The rest of BP was impossible. The seats were packed, and the Padres weren’t hitting or throwing anything. I went to their dugout 10 minutes before the end of BP because there just wasn’t anything else worth doing. It turned out to be a good move because I was able to slip into the front row, and when all the guys came off the field, I got a ball tossed to me by one of the coaches. I’m not sure who. Mighta been Merv Rettenmund.
One more ball to go…
The grounds crew was doing its thing, so I grabbed a seat on the third base side, re-inked some of the numbers I’d written on the balls, got some water, ran into some friends, chatted with my favorite cotton candy vendor, took a few photos, and headed to the left field corner as Piazza was finishing his pregame throwing. Nothing. I was about to head up to the Loge when a few Padres came out and started playing catch in front of the dugout. The seats were full, but there weren’t any kids. (Yay, corporate America!) In fact, I was the only one with a glove, so Geoff Blum had no choice but to throw me the ball when he was done. Double digits had been reached.
I didn’t sit down once during the entire game. Stadium security was willing to let me do my thing, so I took advantage by running back and forth all night, playing righties and lefties differently by shifting from the first and third base sides of home plate. It was exhausting. The concourse was crowded. It was a three-hour obstacle course. I was careful, as always. I didn’t knock over any children–or adults.

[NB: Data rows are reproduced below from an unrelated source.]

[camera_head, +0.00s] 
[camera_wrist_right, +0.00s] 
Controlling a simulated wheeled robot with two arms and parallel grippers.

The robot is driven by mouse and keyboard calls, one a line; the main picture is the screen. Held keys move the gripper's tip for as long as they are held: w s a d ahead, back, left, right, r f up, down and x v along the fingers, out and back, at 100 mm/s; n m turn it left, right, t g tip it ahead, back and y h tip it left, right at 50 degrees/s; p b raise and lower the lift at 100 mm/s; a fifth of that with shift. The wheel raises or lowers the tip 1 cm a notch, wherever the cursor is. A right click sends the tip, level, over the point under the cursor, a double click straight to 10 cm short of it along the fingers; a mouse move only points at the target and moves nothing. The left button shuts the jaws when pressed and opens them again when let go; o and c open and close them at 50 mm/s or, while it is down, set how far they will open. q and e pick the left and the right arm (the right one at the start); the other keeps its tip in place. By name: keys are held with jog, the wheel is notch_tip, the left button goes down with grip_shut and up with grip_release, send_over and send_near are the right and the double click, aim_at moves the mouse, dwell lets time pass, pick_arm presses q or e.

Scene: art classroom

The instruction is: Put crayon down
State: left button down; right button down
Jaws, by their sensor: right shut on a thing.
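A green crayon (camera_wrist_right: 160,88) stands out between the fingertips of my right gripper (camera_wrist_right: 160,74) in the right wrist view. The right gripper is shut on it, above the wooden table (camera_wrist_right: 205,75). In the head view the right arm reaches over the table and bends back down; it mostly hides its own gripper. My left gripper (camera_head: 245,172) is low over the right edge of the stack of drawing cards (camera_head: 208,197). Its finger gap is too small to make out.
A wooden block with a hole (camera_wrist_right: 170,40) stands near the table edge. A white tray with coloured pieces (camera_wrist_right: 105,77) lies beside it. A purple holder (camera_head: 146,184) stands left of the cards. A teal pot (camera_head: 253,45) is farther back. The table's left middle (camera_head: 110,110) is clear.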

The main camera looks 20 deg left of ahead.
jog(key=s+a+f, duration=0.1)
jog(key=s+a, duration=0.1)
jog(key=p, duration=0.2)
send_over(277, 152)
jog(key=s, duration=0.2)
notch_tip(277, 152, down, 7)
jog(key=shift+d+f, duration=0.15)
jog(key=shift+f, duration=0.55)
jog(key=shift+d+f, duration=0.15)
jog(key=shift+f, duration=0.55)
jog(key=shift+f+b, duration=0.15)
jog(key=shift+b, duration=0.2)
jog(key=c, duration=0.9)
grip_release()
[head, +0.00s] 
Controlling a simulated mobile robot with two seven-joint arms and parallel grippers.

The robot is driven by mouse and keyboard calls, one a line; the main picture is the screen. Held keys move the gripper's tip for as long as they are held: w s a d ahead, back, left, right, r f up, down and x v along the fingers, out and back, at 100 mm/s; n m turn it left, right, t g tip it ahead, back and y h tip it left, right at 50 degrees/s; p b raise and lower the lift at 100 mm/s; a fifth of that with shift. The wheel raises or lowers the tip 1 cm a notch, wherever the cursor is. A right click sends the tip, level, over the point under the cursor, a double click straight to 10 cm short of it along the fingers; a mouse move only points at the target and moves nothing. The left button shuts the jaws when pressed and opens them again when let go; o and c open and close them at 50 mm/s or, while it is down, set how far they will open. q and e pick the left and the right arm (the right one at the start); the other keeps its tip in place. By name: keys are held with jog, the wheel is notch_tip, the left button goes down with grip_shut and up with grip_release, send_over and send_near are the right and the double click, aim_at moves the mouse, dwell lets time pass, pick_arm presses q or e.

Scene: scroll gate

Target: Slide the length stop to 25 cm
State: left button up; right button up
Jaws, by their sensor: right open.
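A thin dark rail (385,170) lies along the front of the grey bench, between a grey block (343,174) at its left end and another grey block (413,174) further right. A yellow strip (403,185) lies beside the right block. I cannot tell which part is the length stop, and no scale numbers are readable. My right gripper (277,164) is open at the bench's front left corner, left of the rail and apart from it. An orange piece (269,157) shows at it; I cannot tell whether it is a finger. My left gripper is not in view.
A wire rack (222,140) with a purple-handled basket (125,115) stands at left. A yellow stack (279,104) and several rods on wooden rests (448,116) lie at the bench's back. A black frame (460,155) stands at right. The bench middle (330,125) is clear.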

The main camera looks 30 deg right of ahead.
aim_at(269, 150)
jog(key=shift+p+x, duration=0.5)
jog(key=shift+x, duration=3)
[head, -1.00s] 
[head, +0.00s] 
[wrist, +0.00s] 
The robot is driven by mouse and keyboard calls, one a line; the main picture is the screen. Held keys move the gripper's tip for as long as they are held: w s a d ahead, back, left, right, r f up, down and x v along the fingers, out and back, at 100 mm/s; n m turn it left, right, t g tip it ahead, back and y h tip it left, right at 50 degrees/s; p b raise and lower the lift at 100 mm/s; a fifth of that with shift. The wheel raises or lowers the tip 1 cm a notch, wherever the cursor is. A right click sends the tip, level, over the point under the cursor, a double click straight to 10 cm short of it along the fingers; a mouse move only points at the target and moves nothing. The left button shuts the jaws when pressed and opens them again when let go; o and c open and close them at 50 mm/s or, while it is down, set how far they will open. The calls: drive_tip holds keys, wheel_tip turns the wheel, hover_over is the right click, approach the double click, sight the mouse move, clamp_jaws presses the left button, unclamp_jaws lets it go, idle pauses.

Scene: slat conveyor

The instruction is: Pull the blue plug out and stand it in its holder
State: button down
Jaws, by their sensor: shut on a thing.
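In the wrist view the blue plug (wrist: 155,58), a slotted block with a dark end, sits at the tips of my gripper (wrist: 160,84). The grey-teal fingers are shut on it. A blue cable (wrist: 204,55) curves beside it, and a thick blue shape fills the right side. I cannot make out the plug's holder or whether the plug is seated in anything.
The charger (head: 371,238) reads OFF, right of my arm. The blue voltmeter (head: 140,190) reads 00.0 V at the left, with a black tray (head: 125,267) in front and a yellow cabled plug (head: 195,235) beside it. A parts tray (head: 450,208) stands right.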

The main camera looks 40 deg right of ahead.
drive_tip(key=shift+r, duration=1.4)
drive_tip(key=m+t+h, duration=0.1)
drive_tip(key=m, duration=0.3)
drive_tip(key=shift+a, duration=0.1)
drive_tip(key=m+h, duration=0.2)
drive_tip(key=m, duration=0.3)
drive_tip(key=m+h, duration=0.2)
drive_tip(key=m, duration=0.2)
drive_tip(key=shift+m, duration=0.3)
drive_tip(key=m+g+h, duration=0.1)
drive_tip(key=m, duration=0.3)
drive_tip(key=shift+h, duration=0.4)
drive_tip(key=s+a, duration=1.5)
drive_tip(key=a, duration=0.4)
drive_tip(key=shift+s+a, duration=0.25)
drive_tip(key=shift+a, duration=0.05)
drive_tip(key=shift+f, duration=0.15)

Piazza led off the top of the second to a chill-inducing standing ovation. Several pitches later, he foul tipped a Steve Trachsel offering, sending the ball whizzing back in my direction. It was way too high, though. It was like 20 feet over my head, but that wasn’t necessarily a bad thing. I scooted past several other fans in the runway, made it to the aisle, turned my back to the field, and looked up as the ball smacked the ridged concrete facade of the Mezzanine Level and shot back down at an awkward angle. I lunged for the ball, reaching over a railing far to the left and practically behind myself through a thick cluster of fans who were still standing. I felt something hit my glove. I thought it was someone’s hand. I opened the glove as little kids do after making an error, inspecting it to see what went wrong. And there was the ball. WHAT?! No time to celebrate. Two pitches later, Piazza struck out, and Adrian Gonzalez–a lefty–was striding to the plate. I ran down the runway, through the concourse, and back up the runway on the third base side. Several pitches later, Gonzalez swung under a fastball and floated it back my way. I took two steps forward, reached up through a sea of hands, and made the catch. Two batters, two foul balls. I got high fives. I got congratulations. People wanted to touch the balls. People wanted to know how I did it. People wanted me to give advice to their kids. People wanted me to cure the sick. People wanted to ask me a million questions, but Josh Barfield was coming up, so I took off for the first base side.
It all seemed too easy. My mind was racing. I was thinking about breaking my record of three foul balls in one game. I’d done it twice, once in 1993 and again in 1999. Forget about tying it. It was only the top of the second. The night was young! I had it all planned out. I’d get one more ball by the end of the sixth, leaving me the final third of the game to make history. I was on a mission like never before–and that’s when my luck ran out. There were several close calls, close only because the stadium was too crowded for me to move at top speed. If the Mets were in last place, and if Piazza weren’t in town, and if there were 16,167 fans instead of 46,167, I would have ended my night with five foul balls. Seriously. But it wasn’t meant to be. I didn’t break my record. I didn’t even tie it. But I’m not complaining.
David Wright put the Mets on top, 3-2, in the bottom of the fifth with his second RBI single of the game, and that was your final score. He and Beltran each finished 3-for-4. Jose Reyes stole his major league-leading 46th and 47th bases. Trachsel picked up his 11th win. Billy Wagner notched his 25th save. Piazza went 1-for-4 with a line drive single that made everyone feel warm and Cuzzi. I mean fuzzy. No wait, I do mean Cuzzi. Phil Cuzzi, the home plate umpire, tossed me a ball after the game. Hoo-haaaa!
• Competition Factor = a new record: 600,171.
• 132 balls in 17 games this season = 7.8 balls per game.
• 6 game balls this season
• 1 game ball every 2.8 games
• 95 lifetime game balls
• 11 lifetime games with at least two game balls
• 8 consecutive seasons with at least one game in which I got two game balls
• 444 consecutive games with at least one ball of any kind
• 70 consecutive games with at least two balls
GUSTAVO WATCH, PART 2
The Hample Jinx has struck again. Even though Gustavo Chacin pitched well today in his latest rehab start (two earned runs in five innings), he still suffered the loss. In four games with the Triple-A Syracuse SkyChiefs, he’s 0-3 with a 10.13 ERA. Heh.